Robot control records
○ ○ ○ ○ ○ ○ ○

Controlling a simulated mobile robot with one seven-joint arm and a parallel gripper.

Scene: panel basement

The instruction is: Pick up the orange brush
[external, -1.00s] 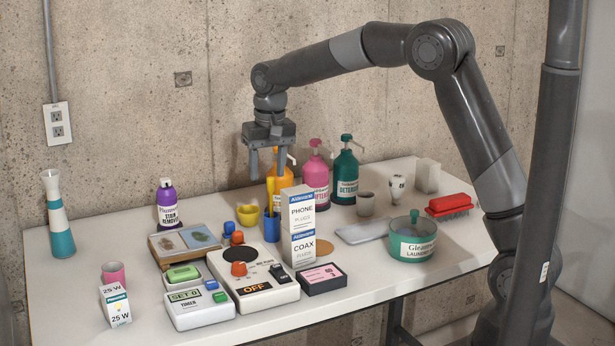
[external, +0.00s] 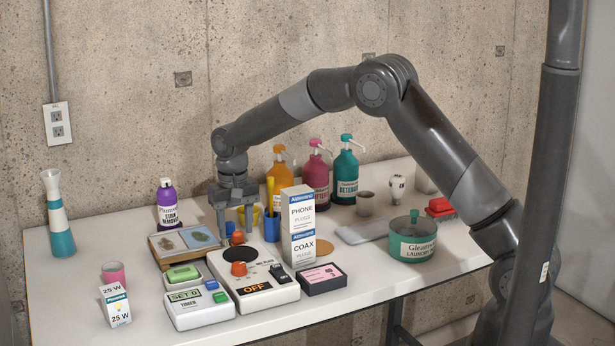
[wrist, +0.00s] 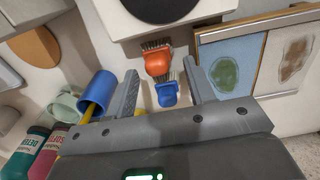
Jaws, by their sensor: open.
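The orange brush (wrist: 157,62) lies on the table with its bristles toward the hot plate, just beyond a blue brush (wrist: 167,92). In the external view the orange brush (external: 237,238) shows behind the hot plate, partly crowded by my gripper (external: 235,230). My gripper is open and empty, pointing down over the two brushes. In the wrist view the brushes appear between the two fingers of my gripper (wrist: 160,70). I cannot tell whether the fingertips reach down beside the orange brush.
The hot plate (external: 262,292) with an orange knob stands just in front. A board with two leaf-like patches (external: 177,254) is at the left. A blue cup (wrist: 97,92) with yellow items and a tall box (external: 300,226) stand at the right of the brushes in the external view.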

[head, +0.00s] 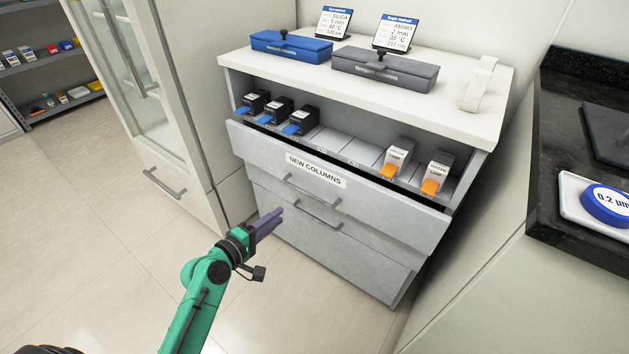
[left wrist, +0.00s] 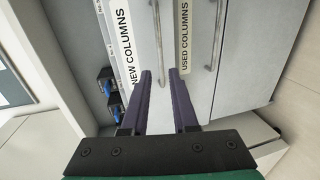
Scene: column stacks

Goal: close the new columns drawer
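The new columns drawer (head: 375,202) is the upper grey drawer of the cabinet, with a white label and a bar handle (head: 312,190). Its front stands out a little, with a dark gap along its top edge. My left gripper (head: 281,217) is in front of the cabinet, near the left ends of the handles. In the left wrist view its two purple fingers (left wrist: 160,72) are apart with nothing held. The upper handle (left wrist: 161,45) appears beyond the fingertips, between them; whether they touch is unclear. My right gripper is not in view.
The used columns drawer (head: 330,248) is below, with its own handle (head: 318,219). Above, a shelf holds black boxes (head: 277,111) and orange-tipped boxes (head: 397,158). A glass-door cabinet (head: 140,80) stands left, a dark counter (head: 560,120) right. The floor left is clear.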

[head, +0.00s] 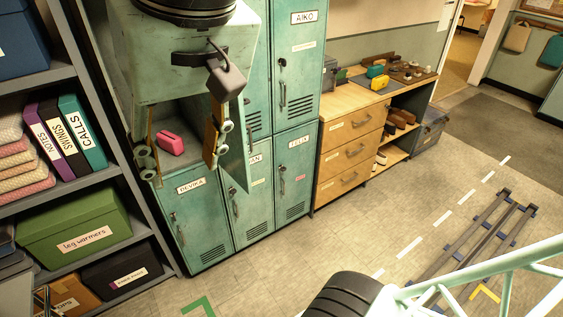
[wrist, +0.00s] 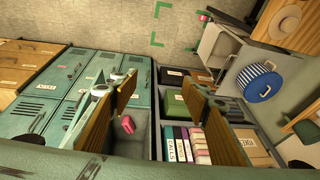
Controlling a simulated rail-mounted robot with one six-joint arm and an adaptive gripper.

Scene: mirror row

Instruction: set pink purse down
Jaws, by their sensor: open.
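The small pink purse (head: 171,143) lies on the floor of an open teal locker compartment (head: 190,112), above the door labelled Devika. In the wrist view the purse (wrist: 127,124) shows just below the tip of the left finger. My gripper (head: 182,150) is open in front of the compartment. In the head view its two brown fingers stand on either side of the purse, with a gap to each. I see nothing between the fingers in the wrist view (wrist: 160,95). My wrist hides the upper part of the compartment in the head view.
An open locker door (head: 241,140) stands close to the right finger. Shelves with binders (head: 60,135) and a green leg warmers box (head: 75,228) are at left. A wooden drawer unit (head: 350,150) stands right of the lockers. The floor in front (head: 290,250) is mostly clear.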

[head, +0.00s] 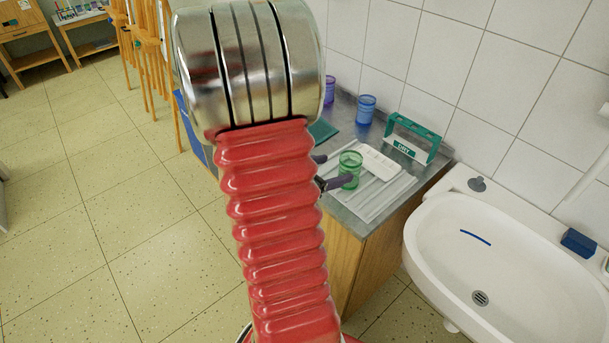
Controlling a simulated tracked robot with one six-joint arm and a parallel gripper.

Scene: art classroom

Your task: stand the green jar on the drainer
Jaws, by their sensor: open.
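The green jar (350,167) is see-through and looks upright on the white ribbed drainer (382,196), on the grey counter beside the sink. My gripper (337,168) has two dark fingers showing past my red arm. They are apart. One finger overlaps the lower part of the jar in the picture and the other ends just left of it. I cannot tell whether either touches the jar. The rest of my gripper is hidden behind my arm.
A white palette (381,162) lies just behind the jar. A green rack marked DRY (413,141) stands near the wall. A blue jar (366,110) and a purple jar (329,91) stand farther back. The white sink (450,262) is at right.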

○ ○ ○ ○ ○ ○ ○

### GIVEN PROBLEM
Do not include the images; transcribe the rest of the listing exactly.

### CORRECT OUTPUT
Controlling a simulated mobile robot with one seven-joint arm and a parallel gripper.

Scene: panel basement

The instruction is: Pick up the orange brush
[external, -1.00s] 
[external, +0.00s] 
[wrist, +0.00s] 
Jaws, by their sensor: open.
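The orange brush (wrist: 157,62) lies on the table with its bristles toward the hot plate, just beyond a blue brush (wrist: 167,92). In the external view the orange brush (external: 237,238) shows behind the hot plate, partly crowded by my gripper (external: 235,230). My gripper is open and empty, pointing down over the two brushes. In the wrist view the brushes appear between the two fingers of my gripper (wrist: 160,70). I cannot tell whether the fingertips reach down beside the orange brush.
The hot plate (external: 262,292) with an orange knob stands just in front. A board with two leaf-like patches (external: 177,254) is at the left. A blue cup (wrist: 97,92) with yellow items and a tall box (external: 300,226) stand at the right of the brushes in the external view.

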[head, +0.00s] 
[left wrist, +0.00s] 
Scene: column stacks

Goal: close the new columns drawer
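The new columns drawer (head: 375,202) is the upper grey drawer of the cabinet, with a white label and a bar handle (head: 312,190). Its front stands out a little, with a dark gap along its top edge. My left gripper (head: 281,217) is in front of the cabinet, near the left ends of the handles. In the left wrist view its two purple fingers (left wrist: 160,72) are apart with nothing held. The upper handle (left wrist: 161,45) appears beyond the fingertips, between them; whether they touch is unclear. My right gripper is not in view.
The used columns drawer (head: 330,248) is below, with its own handle (head: 318,219). Above, a shelf holds black boxes (head: 277,111) and orange-tipped boxes (head: 397,158). A glass-door cabinet (head: 140,80) stands left, a dark counter (head: 560,120) right. The floor left is clear.

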[head, +0.00s] 
[wrist, +0.00s] 
Controlling a simulated rail-mounted robot with one six-joint arm and an adaptive gripper.

Scene: mirror row

Instruction: set pink purse down
Jaws, by their sensor: open.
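The small pink purse (head: 171,143) lies on the floor of an open teal locker compartment (head: 190,112), above the door labelled Devika. In the wrist view the purse (wrist: 127,124) shows just below the tip of the left finger. My gripper (head: 182,150) is open in front of the compartment. In the head view its two brown fingers stand on either side of the purse, with a gap to each. I see nothing between the fingers in the wrist view (wrist: 160,95). My wrist hides the upper part of the compartment in the head view.
An open locker door (head: 241,140) stands close to the right finger. Shelves with binders (head: 60,135) and a green leg warmers box (head: 75,228) are at left. A wooden drawer unit (head: 350,150) stands right of the lockers. The floor in front (head: 290,250) is mostly clear.

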[head, +0.00s] 
Controlling a simulated tracked robot with one six-joint arm and a parallel gripper.

Scene: art classroom

Your task: stand the green jar on the drainer
Jaws, by their sensor: open.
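The green jar (350,167) is see-through and looks upright on the white ribbed drainer (382,196), on the grey counter beside the sink. My gripper (337,168) has two dark fingers showing past my red arm. They are apart. One finger overlaps the lower part of the jar in the picture and the other ends just left of it. I cannot tell whether either touches the jar. The rest of my gripper is hidden behind my arm.
A white palette (381,162) lies just behind the jar. A green rack marked DRY (413,141) stands near the wall. A blue jar (366,110) and a purple jar (329,91) stand farther back. The white sink (450,262) is at right.

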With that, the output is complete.